David Ogilvy: The Cultural Impact of America’s Most Influential Ad Man
Updated: Sep 30, 2019
By Jocelyn Clendening, Account Executive
Media analytics experts estimate that the average American is exposed to around 4,000 to 10,000 ads in one day. In a world that’s completely inundated and obsessed with selling, what has the ability to cut through the clutter? What makes people stop scrolling? This question has always fascinated me and prompted my curiosity about the masterful strategies behind it.
From the creation of the printing press to the rise of the digital age, the history of the advertising industry tells a truly engrossing story of American ideals, innovation and creativity. One of the most influential characters in this age-old story is David Ogilvy, founder of the Ogilvy & Mather ad agency. Ogilvy, known as the “Father of Advertising,” was the first person to truly implement and advocate for the use of emotion in branding. Just like American culture, the advertising industry is an endless cycle of trends that come and go, then come again; however, Ogilvy’s philosophy remains timeless.
Think about the best ad you’ve ever seen.
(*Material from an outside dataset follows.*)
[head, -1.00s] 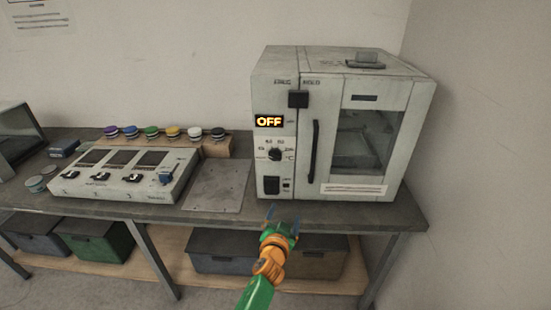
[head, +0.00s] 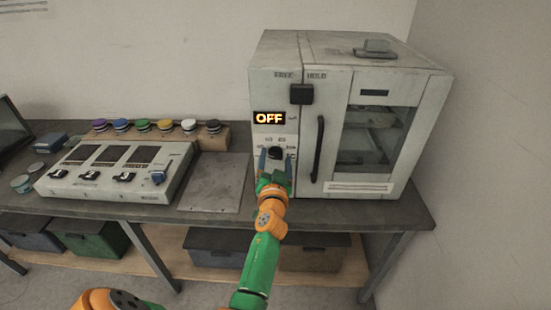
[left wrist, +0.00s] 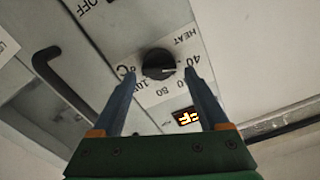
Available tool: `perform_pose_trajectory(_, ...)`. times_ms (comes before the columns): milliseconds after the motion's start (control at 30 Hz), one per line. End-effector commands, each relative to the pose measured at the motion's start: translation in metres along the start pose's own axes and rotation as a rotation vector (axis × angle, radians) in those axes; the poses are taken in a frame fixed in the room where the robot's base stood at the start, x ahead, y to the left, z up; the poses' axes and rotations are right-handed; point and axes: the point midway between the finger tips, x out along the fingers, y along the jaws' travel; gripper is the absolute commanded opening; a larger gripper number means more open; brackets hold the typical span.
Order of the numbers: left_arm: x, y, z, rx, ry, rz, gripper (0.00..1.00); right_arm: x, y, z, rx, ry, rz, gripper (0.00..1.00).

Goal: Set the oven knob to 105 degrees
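The oven (head: 335,70) stands on the bench at the right, its door shut. Its dark round knob (head: 276,152) is on the front panel, below a lit display (head: 268,118) that reads OFF. In the left wrist view the knob (left wrist: 158,64) shows a light mark pointing right, towards the 40 side of the printed scale. A number starting with 10 is partly hidden by a finger. My left gripper (head: 276,160) is open in front of the knob, its fingers (left wrist: 160,82) to either side. I cannot tell whether they touch it. My right gripper is not in view.
The black door handle (head: 318,148) is just right of the gripper in the head view. A control box (head: 110,190) and a row of coloured buttons (head: 165,127) are at the left. A bare plate (head: 215,183) lies between box and oven.

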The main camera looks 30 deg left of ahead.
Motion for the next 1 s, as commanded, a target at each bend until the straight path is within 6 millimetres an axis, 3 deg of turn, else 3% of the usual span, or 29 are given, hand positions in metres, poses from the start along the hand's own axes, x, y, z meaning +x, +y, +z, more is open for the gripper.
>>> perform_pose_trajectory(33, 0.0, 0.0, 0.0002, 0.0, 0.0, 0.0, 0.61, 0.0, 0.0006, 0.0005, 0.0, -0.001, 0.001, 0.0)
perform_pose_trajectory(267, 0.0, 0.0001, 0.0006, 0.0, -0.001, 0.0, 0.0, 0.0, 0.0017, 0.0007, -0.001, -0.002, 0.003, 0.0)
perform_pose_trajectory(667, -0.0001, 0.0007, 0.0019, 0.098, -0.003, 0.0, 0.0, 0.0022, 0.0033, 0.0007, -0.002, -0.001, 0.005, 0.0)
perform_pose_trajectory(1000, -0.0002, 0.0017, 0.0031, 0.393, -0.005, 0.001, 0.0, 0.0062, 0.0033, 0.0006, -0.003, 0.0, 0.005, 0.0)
Odds are, it employed emotional appeals that made you feel something -- like you were a part of something larger than life. These advertisements stick with us because they aren’t explicitly selling a product or service; they sell stories and values that we connect with on a deeper level than our material desires.
Ogilvy’s own story could be considered the quintessential “American dream” -- an Englishman who immigrated to the U.S. in search of success and prosperity. He quickly became a legend in copywriting in New York at Gallup, which propelled his career in advertising. Perhaps his own understanding of human ambition allowed him to connect with the American public like no “ad man” ever had before.
So how does this emphasis on emotion and branding affect us today? As emerging communications professionals, we’re presented with a challenge that’s unique to our generation: “to make brands matter in a complex, noisy, hyper-connected world”. We can either view this as an obstacle in our communications efforts, or use it as an opportunity to learn from the greats of the past, break new creative ground, and attempt to restore humanity in a faceless, digital world. Mr. Ogilvy said it best: “Tell the truth, but make it fascinating”.